No meu tempo de universidade, fui “Bissexto da Gema” com a publicação de um livreto mimeografado intitulado Um Poeta a Procura de Leitores ou Meia Dúzia de Versos. Depois da publicação do livro As Sete Palavras de Cristo na Cruz e Outros Sonetos, eu me tornei um desimportante “Bissexto”, jamais serei um contumaz, adoro, mas não tenho vocação para o verso, segundo o professor Dageshé pura graça ser iluminado pelas musas do Olimpo. Fernando Pessoa disse que o poeta é um fingidor, eu sou apenas um romancista e como tal um grande e hábil mentiroso.
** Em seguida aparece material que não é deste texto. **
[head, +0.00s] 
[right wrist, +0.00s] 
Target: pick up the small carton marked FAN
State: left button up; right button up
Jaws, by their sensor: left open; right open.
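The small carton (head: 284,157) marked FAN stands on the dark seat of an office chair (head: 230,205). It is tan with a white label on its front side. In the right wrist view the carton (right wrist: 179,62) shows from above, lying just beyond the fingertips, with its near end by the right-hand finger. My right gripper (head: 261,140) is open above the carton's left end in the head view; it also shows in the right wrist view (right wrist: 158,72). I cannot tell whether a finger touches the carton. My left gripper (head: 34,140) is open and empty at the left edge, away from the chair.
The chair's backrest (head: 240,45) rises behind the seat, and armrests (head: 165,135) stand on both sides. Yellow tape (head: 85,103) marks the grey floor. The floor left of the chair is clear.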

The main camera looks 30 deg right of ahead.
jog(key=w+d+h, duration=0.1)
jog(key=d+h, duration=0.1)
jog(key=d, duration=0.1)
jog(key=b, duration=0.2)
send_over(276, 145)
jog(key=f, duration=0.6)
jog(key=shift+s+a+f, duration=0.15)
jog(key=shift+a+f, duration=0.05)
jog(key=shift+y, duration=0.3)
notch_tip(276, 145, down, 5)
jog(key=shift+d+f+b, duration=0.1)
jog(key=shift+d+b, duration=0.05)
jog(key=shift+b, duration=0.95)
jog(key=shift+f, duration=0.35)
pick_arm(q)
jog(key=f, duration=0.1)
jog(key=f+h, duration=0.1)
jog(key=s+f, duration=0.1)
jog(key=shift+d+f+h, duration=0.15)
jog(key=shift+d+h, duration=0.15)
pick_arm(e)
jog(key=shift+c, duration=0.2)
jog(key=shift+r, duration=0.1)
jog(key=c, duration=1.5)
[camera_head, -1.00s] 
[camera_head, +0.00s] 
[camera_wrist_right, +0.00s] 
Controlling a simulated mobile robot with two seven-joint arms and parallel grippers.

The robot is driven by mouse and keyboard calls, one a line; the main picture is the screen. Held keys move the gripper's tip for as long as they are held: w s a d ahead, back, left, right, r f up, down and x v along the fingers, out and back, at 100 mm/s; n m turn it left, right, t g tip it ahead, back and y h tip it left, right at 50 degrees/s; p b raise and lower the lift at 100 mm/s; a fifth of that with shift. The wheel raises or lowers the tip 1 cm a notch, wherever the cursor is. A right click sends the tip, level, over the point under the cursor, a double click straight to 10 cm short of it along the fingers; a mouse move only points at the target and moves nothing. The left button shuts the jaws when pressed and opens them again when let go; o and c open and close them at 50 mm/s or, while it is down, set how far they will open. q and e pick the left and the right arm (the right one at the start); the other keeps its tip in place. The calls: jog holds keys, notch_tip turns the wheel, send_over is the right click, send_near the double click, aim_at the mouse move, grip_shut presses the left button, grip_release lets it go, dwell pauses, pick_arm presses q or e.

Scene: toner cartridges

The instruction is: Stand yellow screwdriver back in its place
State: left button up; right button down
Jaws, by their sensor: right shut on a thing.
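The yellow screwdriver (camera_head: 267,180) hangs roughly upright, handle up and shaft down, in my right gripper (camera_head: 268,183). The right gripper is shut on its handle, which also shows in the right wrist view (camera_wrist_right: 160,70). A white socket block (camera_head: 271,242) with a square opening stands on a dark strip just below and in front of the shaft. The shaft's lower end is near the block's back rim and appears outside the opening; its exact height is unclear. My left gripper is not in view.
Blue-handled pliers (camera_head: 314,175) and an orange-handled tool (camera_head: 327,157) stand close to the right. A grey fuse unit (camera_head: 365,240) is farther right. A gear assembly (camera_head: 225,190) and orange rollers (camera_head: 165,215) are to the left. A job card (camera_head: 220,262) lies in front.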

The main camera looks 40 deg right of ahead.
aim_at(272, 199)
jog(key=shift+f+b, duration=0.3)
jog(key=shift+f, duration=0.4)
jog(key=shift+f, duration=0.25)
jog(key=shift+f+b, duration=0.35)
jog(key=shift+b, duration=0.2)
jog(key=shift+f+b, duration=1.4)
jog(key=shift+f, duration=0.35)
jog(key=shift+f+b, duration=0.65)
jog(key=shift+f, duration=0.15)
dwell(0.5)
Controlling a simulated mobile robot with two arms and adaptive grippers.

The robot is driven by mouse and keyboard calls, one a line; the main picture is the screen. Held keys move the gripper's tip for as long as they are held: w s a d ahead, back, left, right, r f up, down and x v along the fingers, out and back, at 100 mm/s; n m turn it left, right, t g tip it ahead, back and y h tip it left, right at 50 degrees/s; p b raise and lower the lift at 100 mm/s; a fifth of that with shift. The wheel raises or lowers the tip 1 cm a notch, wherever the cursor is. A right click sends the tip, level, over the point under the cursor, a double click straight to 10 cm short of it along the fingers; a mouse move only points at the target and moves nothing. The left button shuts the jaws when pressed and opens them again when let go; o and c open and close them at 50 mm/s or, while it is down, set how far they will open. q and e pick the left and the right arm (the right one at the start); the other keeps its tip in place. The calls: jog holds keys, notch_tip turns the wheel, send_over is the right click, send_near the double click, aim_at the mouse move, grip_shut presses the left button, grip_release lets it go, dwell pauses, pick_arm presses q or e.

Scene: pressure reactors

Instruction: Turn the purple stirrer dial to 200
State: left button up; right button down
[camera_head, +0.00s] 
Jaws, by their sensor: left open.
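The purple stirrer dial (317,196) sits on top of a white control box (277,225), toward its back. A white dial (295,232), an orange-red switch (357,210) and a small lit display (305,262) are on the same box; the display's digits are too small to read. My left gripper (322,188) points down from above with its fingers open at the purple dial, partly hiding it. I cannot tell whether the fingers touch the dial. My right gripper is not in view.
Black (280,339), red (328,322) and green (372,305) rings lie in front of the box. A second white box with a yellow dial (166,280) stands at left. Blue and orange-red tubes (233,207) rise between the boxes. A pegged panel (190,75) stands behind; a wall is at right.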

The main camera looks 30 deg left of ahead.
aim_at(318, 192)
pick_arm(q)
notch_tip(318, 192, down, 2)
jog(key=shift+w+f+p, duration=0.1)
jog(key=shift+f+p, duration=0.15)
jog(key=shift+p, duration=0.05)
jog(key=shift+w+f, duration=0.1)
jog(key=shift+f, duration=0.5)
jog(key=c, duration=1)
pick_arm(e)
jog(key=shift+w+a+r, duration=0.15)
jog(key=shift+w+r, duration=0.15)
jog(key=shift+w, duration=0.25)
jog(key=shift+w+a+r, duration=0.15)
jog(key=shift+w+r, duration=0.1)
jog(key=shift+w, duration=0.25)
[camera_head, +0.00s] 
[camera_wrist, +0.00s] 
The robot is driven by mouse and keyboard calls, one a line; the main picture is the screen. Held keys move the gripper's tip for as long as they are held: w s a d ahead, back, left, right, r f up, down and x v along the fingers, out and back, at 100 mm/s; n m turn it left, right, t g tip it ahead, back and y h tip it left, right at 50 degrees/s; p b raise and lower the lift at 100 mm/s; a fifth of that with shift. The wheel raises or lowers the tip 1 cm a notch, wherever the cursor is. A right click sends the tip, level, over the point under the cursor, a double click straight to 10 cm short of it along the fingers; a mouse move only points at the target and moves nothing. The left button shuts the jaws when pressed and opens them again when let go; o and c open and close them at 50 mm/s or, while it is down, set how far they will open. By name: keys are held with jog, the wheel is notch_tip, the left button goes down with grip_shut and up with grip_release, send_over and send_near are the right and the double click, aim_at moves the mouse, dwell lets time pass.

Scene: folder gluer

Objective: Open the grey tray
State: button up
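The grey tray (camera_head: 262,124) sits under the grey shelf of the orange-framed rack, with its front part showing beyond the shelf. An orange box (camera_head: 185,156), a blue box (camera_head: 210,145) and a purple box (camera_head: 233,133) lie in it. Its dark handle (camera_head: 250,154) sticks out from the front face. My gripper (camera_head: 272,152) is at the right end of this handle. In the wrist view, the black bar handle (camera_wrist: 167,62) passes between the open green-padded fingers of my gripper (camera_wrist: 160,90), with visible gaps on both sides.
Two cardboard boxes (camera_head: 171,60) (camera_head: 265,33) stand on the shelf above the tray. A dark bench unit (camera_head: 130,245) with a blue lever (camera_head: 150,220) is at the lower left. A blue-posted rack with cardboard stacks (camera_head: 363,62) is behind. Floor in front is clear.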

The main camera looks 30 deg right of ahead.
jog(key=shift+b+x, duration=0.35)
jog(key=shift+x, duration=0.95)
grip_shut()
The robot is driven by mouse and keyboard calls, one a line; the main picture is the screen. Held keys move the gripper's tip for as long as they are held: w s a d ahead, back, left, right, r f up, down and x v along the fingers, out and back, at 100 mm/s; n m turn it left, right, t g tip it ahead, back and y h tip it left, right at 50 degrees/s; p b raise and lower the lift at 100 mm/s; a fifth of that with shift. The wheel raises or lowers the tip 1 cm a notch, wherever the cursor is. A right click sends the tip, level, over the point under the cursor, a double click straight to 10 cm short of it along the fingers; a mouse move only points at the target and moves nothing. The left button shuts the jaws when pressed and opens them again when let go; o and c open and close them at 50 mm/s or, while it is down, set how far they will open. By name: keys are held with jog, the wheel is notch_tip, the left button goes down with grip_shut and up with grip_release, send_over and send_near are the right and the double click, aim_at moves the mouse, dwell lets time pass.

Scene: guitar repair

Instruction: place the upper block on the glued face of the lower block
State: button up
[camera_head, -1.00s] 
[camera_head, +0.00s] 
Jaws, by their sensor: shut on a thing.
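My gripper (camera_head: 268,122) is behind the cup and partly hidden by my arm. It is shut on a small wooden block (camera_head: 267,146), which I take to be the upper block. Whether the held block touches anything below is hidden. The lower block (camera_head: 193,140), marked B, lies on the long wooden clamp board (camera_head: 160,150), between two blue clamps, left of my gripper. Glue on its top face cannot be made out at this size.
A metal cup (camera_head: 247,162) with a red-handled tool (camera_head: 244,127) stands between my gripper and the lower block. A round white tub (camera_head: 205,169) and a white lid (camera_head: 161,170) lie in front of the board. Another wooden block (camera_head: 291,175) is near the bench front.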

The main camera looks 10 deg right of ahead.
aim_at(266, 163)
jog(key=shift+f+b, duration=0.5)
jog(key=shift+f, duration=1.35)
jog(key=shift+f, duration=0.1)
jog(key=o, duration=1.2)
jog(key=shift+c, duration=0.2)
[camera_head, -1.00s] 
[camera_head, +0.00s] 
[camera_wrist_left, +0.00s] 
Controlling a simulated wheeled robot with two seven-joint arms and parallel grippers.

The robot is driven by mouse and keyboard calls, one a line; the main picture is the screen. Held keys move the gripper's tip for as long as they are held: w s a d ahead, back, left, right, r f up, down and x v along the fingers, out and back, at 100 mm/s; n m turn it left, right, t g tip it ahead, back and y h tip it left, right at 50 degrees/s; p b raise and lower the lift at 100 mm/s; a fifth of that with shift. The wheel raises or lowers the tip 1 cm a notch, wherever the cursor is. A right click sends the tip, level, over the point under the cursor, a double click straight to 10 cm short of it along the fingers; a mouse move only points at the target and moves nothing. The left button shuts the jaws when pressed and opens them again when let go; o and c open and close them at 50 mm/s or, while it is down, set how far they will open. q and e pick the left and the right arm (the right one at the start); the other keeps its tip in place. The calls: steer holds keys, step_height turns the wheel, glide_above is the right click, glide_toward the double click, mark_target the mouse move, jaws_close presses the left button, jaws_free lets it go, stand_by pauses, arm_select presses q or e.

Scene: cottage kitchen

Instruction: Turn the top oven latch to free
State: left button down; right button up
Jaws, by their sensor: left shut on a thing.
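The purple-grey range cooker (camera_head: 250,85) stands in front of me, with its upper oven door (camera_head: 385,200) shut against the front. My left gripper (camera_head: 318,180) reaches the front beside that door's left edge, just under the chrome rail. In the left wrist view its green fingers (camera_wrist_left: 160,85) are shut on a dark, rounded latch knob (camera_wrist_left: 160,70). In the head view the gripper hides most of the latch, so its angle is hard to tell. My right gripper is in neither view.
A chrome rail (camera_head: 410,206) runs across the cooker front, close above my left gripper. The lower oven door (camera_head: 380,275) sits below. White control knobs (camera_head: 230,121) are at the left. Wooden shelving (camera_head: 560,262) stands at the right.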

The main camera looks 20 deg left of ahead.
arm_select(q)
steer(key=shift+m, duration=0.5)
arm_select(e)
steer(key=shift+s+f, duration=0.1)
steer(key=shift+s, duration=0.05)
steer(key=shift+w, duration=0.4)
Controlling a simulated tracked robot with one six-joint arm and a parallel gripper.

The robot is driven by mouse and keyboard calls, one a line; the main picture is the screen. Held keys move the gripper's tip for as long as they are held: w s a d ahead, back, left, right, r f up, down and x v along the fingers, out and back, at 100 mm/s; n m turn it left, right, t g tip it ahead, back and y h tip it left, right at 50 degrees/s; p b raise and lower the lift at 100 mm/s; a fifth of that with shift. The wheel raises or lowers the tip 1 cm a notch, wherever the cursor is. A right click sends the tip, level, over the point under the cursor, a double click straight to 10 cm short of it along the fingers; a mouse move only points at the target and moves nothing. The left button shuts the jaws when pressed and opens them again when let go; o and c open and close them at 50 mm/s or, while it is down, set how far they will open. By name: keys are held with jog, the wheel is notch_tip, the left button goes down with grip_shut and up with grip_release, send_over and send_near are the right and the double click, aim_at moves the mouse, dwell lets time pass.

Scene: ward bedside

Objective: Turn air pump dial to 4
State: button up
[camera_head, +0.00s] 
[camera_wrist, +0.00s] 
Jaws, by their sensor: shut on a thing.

O protagonista do romance Duck City – Uma cidade encantada não muito longe daqui, era um convicto “Bissexto da Gema” que escreveu apenas quatro poemas durante toda a sua existência: um ovillejo, um soneto e dois haikais. Disse certa vez, durante uma palestra na Sociedade de Temperança do Pinharas, que os quatro poemas de sua parca produção literária eram suas obras completas e definitivas. Apaixonado pelos romances do Louro do Jabre, retirou um aforismo seminal do livro Bolsos Vazios: “Poucos defeitos me repugnam tanto quanto a modéstia”.

Aproveitava-se do anexim de Allyrio Meira Wanderley para dizer que a arquitetura medieval do seu ovillejo A Última Canção de Diana era de uma beleza extraordinária. Se eu soubesse que o personagem era tão excelente na arte de poemar não teria publicado os meus liliputianos sonetos. A criatura superando o criador. Lembro agora os versos do Bruxo do Cosme Velho: “Sei de uma criatura antiga e formidável, / Que a si mesma devora os membros e as entranhas, / Com a sofreguidão da fome insaciável”.